- **Request**
The line containing "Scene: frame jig" marks the start; return it and every line after it in the listing below, exactly, through the last.

- **Dataset content**
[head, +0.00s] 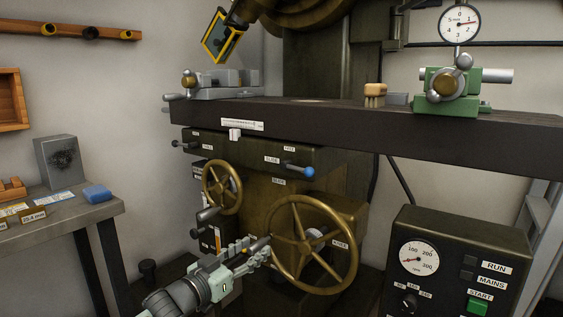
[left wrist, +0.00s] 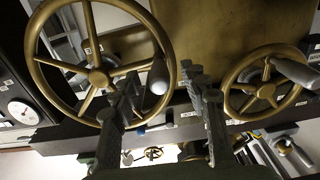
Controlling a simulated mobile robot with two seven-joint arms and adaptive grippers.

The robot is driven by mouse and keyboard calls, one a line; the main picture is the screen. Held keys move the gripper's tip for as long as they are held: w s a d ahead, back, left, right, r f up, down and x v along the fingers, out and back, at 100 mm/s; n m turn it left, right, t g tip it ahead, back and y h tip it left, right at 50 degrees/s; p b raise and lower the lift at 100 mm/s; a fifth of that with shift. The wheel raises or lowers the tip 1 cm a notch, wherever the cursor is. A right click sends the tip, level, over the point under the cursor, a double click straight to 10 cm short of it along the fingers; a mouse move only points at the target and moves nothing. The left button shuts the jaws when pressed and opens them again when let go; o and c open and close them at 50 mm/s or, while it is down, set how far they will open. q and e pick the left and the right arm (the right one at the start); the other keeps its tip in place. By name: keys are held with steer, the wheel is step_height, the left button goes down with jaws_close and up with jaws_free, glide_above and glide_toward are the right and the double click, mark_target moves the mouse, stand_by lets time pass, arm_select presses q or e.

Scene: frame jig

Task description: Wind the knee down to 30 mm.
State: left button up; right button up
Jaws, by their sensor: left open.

- **Completed task**
Scene: frame jig

Task description: Wind the knee down to 30 mm.
State: left button up; right button up
Jaws, by their sensor: left open.

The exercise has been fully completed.